▶ _STATED EXERCISE_: Write out again only the lines between the one with "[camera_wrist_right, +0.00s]" and the end of the records below, both ends counted, and don't include the pictures.

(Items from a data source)
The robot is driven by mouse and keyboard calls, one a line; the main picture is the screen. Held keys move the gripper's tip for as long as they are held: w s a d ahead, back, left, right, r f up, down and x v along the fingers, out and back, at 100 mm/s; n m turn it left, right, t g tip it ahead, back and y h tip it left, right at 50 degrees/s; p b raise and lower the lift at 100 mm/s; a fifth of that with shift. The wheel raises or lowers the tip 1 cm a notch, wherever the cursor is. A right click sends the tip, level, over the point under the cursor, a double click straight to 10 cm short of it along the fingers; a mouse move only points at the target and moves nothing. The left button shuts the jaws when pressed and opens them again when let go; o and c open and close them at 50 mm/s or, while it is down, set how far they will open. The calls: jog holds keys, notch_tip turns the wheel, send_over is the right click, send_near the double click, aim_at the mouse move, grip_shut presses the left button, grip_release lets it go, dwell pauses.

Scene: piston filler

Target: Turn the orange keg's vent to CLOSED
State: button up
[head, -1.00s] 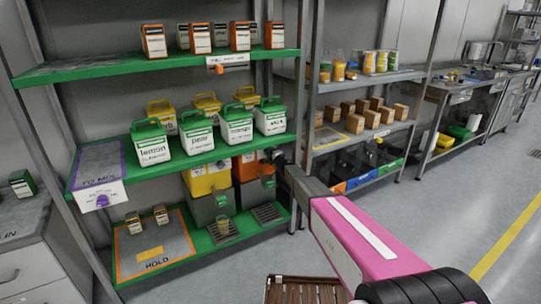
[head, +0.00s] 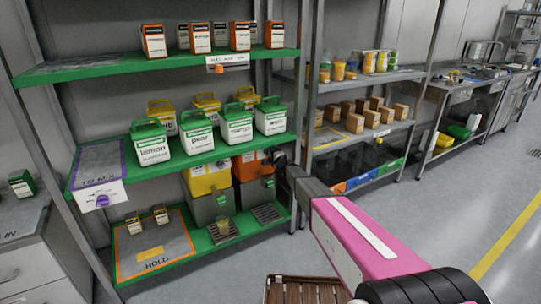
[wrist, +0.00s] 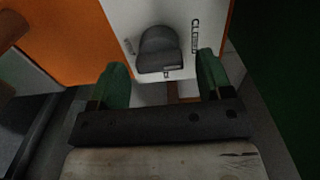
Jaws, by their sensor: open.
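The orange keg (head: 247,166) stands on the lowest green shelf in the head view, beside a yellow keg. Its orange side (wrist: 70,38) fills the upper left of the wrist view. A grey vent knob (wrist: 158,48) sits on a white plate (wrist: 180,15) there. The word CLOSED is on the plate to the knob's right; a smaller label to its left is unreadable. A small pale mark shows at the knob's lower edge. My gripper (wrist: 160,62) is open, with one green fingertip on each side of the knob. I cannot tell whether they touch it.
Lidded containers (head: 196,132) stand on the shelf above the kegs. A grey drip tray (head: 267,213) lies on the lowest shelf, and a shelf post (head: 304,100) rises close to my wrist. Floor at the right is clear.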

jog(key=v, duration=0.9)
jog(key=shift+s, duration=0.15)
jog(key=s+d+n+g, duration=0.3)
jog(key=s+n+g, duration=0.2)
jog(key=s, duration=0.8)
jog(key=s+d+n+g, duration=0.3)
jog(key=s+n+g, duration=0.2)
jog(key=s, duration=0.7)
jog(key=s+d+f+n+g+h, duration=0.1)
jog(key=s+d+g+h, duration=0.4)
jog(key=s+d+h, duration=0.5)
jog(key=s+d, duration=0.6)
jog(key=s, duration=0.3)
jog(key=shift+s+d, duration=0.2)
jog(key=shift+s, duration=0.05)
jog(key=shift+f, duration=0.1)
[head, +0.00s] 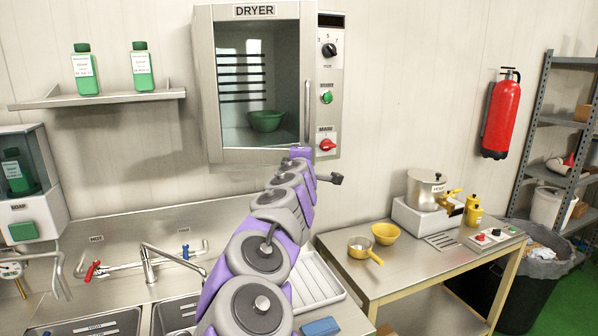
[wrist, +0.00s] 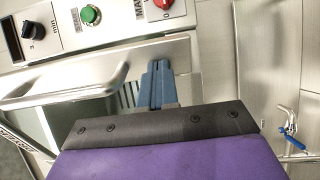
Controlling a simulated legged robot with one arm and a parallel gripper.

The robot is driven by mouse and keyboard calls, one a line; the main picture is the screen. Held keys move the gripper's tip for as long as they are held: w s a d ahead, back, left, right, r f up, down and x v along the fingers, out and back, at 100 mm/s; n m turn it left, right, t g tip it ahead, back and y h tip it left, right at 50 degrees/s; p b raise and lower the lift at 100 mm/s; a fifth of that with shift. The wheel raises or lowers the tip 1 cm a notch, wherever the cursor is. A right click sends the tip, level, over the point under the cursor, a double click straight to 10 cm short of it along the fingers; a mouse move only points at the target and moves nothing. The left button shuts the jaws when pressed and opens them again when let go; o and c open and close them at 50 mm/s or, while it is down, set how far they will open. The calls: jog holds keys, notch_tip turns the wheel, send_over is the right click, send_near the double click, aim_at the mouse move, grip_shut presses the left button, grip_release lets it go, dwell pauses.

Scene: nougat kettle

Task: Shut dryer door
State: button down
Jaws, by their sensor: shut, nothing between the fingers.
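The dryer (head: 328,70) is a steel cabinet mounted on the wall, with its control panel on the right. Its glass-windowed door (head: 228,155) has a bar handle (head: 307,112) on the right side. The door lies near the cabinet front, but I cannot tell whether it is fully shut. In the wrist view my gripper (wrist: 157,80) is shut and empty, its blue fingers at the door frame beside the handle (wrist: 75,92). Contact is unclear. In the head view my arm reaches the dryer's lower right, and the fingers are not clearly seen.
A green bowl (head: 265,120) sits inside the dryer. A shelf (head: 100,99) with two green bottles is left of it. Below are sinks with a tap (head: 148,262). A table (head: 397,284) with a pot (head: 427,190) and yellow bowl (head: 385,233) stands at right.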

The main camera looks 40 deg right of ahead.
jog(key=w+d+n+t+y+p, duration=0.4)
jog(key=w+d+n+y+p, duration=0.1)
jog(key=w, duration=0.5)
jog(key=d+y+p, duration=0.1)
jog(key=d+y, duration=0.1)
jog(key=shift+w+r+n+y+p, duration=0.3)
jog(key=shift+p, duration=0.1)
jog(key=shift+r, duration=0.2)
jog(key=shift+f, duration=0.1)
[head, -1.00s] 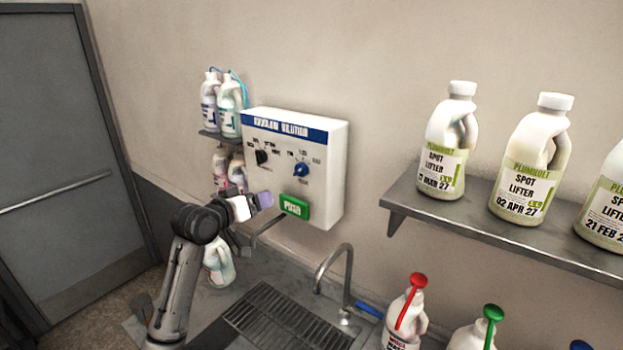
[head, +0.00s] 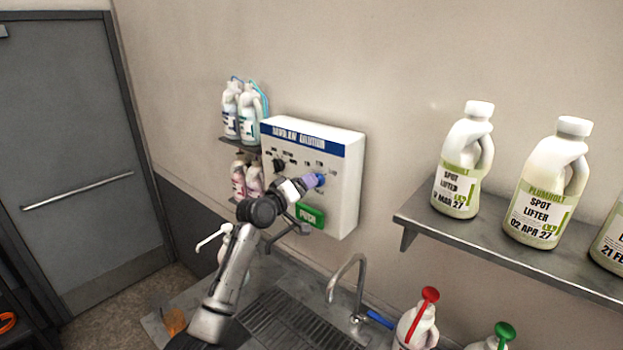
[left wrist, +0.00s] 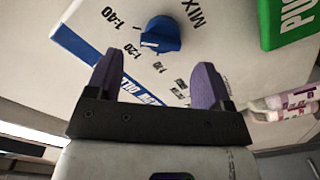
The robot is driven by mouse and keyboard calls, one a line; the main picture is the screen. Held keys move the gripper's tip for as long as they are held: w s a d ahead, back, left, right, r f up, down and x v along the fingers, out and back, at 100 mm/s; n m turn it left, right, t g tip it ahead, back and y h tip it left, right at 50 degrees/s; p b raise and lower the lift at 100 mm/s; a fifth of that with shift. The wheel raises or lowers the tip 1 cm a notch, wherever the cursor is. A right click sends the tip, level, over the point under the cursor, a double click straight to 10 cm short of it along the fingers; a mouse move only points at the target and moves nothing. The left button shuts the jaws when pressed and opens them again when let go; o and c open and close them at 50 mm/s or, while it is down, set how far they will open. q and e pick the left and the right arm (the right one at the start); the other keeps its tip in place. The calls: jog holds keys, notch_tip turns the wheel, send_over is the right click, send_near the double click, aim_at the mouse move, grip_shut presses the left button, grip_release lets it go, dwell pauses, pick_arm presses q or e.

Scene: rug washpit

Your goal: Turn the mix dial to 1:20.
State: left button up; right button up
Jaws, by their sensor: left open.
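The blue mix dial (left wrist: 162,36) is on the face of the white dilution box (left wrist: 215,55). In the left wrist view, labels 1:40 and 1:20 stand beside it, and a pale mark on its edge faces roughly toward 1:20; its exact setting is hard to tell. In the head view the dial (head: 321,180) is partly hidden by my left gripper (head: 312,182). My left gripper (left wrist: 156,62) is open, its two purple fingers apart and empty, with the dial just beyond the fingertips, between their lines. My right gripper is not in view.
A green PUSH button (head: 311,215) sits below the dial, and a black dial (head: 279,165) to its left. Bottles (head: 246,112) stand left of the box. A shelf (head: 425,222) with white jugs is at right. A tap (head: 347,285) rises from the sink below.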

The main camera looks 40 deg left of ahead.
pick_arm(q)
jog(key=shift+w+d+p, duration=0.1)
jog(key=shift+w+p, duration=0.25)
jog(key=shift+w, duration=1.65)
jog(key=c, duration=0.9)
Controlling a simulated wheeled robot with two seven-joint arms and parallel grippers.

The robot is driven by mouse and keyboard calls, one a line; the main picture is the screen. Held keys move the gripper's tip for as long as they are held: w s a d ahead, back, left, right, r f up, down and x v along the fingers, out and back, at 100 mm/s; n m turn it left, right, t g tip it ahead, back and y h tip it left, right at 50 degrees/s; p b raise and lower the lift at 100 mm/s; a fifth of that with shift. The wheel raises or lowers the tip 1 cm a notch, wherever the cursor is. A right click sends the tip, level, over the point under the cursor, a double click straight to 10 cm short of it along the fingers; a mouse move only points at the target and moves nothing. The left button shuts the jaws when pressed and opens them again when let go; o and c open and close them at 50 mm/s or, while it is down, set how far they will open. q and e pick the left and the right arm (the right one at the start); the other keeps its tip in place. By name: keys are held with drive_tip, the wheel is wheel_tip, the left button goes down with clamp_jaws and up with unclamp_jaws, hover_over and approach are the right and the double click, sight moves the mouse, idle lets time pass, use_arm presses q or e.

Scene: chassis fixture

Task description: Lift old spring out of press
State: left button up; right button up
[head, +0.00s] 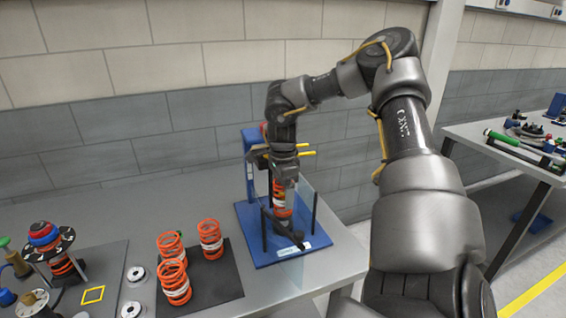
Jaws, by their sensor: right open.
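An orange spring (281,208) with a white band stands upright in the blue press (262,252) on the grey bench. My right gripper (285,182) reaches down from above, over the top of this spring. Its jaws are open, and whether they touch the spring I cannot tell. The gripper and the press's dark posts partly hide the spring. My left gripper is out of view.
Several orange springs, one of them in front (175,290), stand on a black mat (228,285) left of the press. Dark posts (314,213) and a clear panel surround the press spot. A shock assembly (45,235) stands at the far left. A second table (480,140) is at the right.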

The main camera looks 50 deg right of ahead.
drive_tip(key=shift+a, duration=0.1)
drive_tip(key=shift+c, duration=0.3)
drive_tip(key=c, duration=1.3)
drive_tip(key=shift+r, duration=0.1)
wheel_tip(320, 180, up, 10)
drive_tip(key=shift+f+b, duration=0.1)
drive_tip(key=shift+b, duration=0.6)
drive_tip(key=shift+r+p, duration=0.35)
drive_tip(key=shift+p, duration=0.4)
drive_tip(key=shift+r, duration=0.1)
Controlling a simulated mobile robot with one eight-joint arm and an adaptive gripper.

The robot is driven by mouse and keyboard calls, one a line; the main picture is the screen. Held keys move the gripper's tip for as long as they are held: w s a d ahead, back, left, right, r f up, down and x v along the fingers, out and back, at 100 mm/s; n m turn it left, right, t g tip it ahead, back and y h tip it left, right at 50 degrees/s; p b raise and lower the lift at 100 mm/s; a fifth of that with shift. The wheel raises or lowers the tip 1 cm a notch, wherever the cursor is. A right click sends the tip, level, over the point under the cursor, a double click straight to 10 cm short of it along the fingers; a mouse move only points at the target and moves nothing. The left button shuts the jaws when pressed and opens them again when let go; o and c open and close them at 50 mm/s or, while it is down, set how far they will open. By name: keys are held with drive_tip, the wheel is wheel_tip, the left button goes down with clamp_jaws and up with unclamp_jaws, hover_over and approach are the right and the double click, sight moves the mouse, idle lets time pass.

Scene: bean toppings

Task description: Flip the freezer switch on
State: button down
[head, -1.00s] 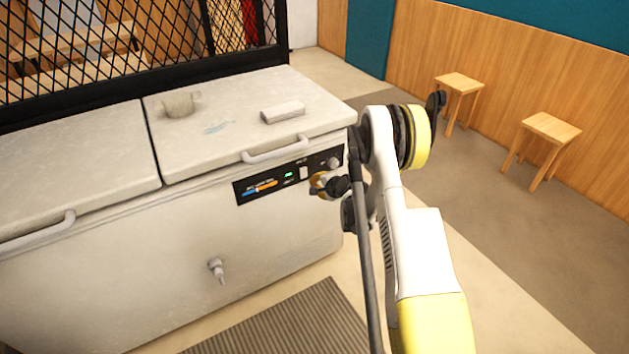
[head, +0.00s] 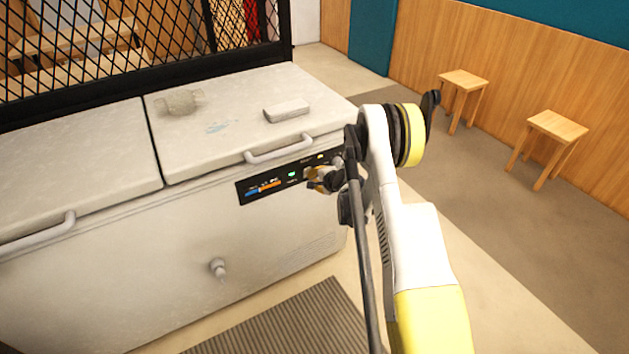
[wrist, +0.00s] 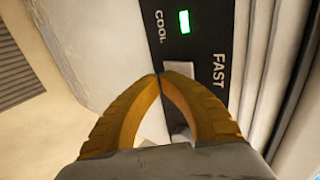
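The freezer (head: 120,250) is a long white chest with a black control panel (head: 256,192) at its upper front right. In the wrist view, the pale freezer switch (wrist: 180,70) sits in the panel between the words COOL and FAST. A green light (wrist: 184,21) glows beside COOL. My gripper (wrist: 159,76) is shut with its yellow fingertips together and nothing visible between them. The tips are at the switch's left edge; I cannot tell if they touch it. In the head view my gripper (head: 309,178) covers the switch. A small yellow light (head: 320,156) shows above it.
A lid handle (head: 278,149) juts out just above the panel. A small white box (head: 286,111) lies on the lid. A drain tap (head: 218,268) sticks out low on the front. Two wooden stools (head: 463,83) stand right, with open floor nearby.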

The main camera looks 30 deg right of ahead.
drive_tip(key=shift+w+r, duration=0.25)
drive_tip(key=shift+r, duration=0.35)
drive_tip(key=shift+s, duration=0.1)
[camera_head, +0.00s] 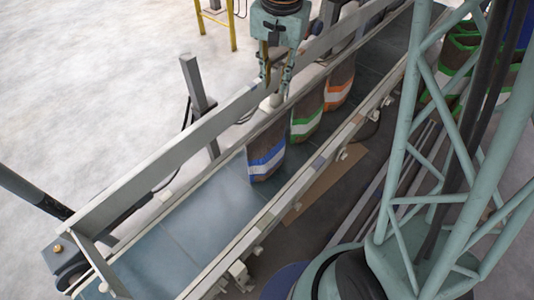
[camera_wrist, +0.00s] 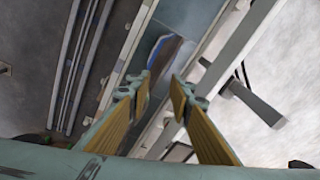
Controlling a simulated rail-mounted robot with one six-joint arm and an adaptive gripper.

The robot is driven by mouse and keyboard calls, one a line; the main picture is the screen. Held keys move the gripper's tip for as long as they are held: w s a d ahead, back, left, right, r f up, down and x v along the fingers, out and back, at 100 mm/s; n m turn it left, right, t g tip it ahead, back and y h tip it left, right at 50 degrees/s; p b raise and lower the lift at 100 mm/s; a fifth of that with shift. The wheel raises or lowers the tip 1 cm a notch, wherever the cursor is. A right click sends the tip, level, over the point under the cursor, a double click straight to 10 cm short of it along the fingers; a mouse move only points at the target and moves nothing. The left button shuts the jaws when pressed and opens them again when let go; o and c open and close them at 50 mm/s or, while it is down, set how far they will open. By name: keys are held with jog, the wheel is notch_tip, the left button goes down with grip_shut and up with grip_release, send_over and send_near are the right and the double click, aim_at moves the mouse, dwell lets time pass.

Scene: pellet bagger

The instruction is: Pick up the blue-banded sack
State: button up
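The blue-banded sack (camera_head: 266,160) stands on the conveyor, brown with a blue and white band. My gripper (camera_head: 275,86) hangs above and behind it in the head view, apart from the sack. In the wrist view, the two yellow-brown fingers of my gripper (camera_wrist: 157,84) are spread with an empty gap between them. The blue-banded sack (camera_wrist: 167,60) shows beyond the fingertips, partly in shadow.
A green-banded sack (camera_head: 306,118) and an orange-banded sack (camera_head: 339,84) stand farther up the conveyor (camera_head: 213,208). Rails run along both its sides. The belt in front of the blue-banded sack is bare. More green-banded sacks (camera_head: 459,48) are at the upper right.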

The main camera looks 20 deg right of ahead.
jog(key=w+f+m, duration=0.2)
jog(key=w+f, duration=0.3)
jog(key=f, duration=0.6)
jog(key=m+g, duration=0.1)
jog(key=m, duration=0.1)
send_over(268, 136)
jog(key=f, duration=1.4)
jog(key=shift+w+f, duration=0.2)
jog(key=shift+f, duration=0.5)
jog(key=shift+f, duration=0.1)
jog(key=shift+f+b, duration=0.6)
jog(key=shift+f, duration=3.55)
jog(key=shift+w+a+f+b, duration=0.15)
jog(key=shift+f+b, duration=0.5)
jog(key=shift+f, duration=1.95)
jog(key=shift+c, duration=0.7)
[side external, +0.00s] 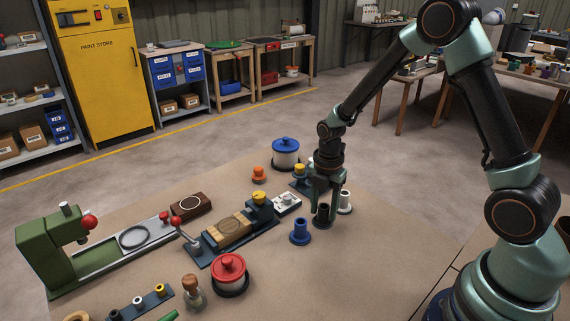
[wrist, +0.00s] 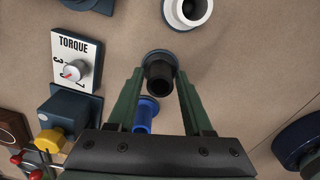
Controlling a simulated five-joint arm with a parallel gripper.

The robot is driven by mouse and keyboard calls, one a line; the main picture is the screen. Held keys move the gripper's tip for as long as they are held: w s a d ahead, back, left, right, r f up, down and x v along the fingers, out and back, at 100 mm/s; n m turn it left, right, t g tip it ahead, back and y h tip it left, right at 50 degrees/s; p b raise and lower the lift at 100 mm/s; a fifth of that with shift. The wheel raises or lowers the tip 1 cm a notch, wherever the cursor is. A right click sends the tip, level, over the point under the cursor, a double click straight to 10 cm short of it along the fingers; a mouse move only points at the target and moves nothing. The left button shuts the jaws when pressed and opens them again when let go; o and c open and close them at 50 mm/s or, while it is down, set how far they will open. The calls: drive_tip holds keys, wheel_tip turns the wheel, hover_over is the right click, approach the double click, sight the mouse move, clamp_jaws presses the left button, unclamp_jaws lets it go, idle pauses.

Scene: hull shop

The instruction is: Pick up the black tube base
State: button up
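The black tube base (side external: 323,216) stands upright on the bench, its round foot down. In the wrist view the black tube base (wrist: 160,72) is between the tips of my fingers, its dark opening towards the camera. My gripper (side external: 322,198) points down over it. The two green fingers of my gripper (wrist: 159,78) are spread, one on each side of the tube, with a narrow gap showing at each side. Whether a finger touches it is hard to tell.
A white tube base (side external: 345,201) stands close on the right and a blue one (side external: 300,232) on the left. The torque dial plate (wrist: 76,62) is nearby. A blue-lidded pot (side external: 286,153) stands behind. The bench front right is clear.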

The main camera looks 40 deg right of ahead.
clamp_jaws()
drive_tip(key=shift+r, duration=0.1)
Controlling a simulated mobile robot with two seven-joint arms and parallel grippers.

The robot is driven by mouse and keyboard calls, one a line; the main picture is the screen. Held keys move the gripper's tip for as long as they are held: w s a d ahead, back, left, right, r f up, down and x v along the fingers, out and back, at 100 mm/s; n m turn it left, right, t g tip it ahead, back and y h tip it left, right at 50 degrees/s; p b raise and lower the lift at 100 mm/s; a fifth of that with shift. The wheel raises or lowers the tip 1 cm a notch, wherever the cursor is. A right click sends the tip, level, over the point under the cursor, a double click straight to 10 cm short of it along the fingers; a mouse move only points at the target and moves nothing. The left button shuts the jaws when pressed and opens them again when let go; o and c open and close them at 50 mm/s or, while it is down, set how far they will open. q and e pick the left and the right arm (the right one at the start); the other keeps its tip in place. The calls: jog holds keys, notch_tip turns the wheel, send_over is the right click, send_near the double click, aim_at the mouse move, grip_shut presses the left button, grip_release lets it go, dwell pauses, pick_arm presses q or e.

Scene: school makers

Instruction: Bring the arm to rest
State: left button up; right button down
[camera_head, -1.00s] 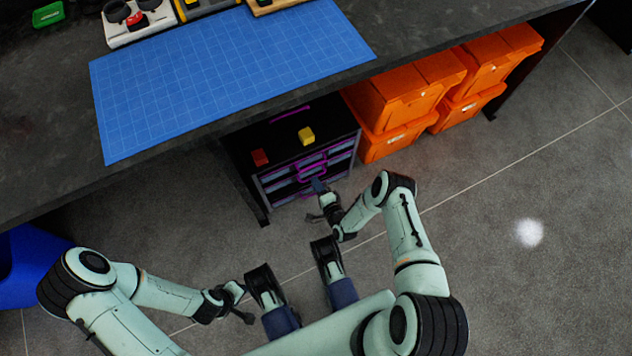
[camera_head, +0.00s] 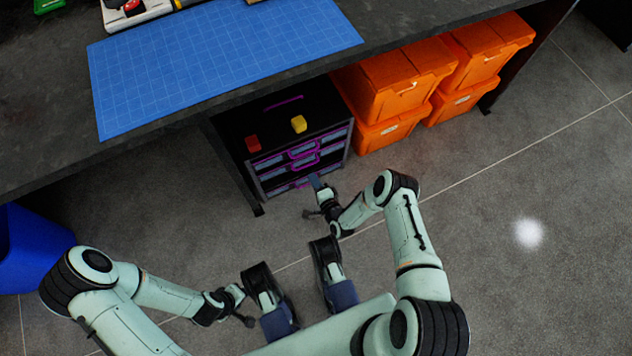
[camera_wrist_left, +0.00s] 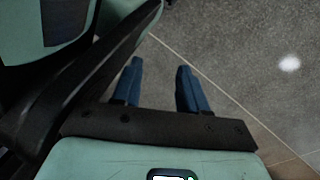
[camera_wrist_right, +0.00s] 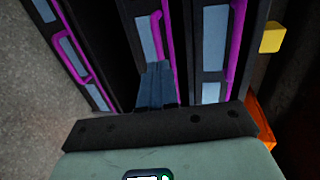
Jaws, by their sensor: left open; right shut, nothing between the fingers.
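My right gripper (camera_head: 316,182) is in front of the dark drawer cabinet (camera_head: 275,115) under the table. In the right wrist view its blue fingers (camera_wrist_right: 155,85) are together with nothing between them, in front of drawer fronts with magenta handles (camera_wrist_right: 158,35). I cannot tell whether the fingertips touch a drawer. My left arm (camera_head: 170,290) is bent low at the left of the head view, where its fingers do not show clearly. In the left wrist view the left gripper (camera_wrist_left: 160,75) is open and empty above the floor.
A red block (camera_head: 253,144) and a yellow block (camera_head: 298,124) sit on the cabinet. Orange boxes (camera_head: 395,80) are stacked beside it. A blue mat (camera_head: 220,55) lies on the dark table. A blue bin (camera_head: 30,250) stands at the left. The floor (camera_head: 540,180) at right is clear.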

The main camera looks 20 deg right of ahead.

▶ _WRITTEN RESPONSE_:
[camera_wrist_right, +0.00s] 
Jaws, by their sensor: left open; right shut, nothing between the fingers.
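My right gripper (camera_head: 316,182) is in front of the dark drawer cabinet (camera_head: 275,115) under the table. In the right wrist view its blue fingers (camera_wrist_right: 155,85) are together with nothing between them, in front of drawer fronts with magenta handles (camera_wrist_right: 158,35). I cannot tell whether the fingertips touch a drawer. My left arm (camera_head: 170,290) is bent low at the left of the head view, where its fingers do not show clearly. In the left wrist view the left gripper (camera_wrist_left: 160,75) is open and empty above the floor.
A red block (camera_head: 253,144) and a yellow block (camera_head: 298,124) sit on the cabinet. Orange boxes (camera_head: 395,80) are stacked beside it. A blue mat (camera_head: 220,55) lies on the dark table. A blue bin (camera_head: 30,250) stands at the left. The floor (camera_head: 540,180) at right is clear.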

The main camera looks 20 deg right of ahead.

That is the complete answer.